Former Carolina Panthers receiver Mushin Muhammad also signed a better deal than Burress that season, despite not being a better player. Muhammad’s deal was for six-years and $30 million, with $16 million to be paid in the first three years.
That same year, the “power agent” signed Philadelphia Eagles wide receiver Terrell Owens on to his agency and proceeded to fight vigorously for his client to receive a new contract. The problem was that his client had just signed a brand new deal a year earlier.
Owens’ contract came with a $10.3 million signing bonus and made him the third highest paid receiver in the league. However, Owens felt he needed a new deal—or Rosenhaus gassed him into believing he could get him a new deal. Either way, Owens became the next player to fall victim to Drew “No Results" Rosenhaus’ game.
One year and 75 crunches later, Owens was released by the Eagles. He was quickly picked up by the Dallas Cowboys, who gave him a three-year deal worth $25 million. The deal also came with a $5 million bonus and a $5 million salary, which fell short of the deal Owens had with the Eagles.
The Birds would have paid him $27.4 million in the first three years, including a $10.3 million signing bonus in 2004 and $3.25 million owed to him in 2005. Hey, who cares about silly semantics like that? Rosenhaus got the job done. Next question.
He works for notoriety. He works for the money. He works for himself and it appears he could care less about assisting his clients. Chad Johnson, Javon Walker, Terrell Owens and Anquan Boldin all wanted trades or new contracts when they retained the services of Rosenhaus; he failed to deliver to ALL of them. He put them in worse situations than what they were in before they even hired them.
In 2004 cornerback Mike McKenzie was a top-flight player in Green Bay and coming off a playoff appearance. Entering that 2004 season, he expressed his desire for a new contract and he, with Rosenhaus, decided to hold out.

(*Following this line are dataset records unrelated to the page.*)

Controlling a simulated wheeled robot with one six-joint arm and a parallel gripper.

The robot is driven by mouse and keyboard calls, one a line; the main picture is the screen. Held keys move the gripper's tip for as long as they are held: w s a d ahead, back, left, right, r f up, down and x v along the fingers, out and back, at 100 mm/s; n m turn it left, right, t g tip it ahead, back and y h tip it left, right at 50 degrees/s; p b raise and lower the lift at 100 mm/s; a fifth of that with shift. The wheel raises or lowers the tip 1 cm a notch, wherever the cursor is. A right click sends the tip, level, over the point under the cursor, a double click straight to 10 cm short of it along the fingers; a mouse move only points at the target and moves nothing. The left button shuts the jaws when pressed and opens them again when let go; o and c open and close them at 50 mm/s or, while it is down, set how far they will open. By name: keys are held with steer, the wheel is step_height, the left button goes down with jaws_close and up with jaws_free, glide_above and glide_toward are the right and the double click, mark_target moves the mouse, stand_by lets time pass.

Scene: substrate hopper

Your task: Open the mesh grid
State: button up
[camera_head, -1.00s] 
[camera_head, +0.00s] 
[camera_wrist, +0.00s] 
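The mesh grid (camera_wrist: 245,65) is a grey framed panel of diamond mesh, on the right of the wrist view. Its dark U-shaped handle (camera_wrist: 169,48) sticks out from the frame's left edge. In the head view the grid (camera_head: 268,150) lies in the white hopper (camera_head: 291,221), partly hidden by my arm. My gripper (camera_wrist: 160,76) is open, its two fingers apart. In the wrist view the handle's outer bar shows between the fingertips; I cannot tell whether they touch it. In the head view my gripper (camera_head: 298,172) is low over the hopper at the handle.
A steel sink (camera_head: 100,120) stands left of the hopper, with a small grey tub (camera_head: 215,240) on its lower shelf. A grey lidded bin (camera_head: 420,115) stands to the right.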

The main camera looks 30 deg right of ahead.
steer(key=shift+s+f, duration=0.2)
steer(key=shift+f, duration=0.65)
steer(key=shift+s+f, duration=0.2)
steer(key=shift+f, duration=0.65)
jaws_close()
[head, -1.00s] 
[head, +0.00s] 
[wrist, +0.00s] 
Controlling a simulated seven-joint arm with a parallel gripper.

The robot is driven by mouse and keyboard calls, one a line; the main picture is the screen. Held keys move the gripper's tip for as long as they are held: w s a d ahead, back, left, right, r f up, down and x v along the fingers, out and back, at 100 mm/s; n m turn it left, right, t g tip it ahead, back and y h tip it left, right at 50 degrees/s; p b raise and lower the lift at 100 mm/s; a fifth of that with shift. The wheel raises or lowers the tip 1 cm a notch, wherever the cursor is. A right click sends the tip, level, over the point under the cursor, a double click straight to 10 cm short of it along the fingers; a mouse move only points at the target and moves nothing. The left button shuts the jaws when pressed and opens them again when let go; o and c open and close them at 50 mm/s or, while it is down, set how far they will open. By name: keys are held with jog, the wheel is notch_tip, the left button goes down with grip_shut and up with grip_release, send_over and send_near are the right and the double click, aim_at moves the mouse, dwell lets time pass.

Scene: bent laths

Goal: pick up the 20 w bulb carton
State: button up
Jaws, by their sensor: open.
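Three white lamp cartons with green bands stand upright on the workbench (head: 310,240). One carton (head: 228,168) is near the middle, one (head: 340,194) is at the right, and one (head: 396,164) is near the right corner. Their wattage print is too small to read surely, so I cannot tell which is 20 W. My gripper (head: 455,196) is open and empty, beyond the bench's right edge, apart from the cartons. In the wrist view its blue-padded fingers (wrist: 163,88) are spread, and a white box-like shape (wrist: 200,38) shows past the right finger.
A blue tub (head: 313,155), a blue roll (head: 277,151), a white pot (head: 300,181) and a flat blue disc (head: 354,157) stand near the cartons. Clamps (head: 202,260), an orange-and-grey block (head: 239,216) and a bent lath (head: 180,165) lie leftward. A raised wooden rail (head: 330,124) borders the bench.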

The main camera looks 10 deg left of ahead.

After missing the first four games of the season, McKenzie was traded to the New Orleans Saints. The cornerback got his money, but lost his career. He never made the playoffs again and went from an up-and-coming star to a never-was. After tallying 20 interceptions in the first six seasons of his career, McKenzie had eight interceptions in the next five seasons.
This is a Rosenhaus trademark. He manages to agitate management and alienate the player from his teammates, all in an attempt to secure a “good deal” for his clients. What is lost in his pursuit of happiness is what is best for the player.
A player’s value can escalate or deescalate depending on the team. For instance, T.O. was an invaluable piece to a Super Bowl contender in Philly, but was just another good player in Dallas. Ederrgin James is a borderline Hall of Famer in Indianapolis, but in Arizona he is second-string to some cat named Hightower.
There have been countless players who have held out under the Drew Rosenhaus regime, only to find themselves in worse situations professionally and comparable situations financially.
Fast forward to Philadelphia Eagles wide receiver Desean Jackson, who is now represented by D.R. Jackson is in the best situation professionally that he could be in, but still took a major risk in holding out this season.
The Eagles are notorious hard-ballers, or so the media would have you believe. The Birds do spend money, they are just more meticulous about who they spend it on. Jackson was caught in a difficult spot and it gave the Birds minimal wiggle room to get him signed. However, before the ink could dry on the new collective bargaining agreement, the Rosenhaus player was holding out.
Jackson’s holdout was about as beneficial as boycotting Sal’s Famous Pizzeria and surely hurt him at the negotiating table.
This is where the agent should have stepped in and “advised” said player that it would behoove him to attend camp, but in keeping with the Rosenhaus way, Desean held out.
Let this be a lesson to all wide receivers: The handshake does not match the smile. If you doubt the validity of that statement, do the math. What wide receiver or player has flourished under Rosenhaus? What player was better off once retaining his services?
Receiver Anquan Boldin fired the agent and less than a year later was traded to the Baltimore Ravens. He also received that new contract that Rosenhaus failed to acquire for him, courtesy of agent Tom Condon. In fact, for all the hoopla and lip service, the “power agent” boasts the 17th highest paid wide receiver in Plaxico Burress. Burress rests comfortably after Nate Washington of Tennessee, Mike Sims-Walker of the Rams and Michael Crabtree of the 49ers.
Desean Jackson fell victim to the game and bought stock in Rosenhaus. And now? Well, now he sits without the deal he most certainly earned. Jackson, a self-made man, has to be wondering why the “power broker” has not put him in a new tax bracket.
The answer is simple: Rosenhaus is not as good as advertised. He is a lot of talk and very little action. The man is smoke and mirrors and that is about it. So, Jackson will either have to continue to grin and bear it or hire an agent who specializes in results and not rants.
The time has come for the wide receiver to get a new deal and the Eagles are well aware of that. However, the Eagles need Jackson to help them help him by dismissing Jimmy Hart and bringing in someone who is only concerned with obtaining the best deal for his client—an agent who believes in making historic deals, not making television appearances.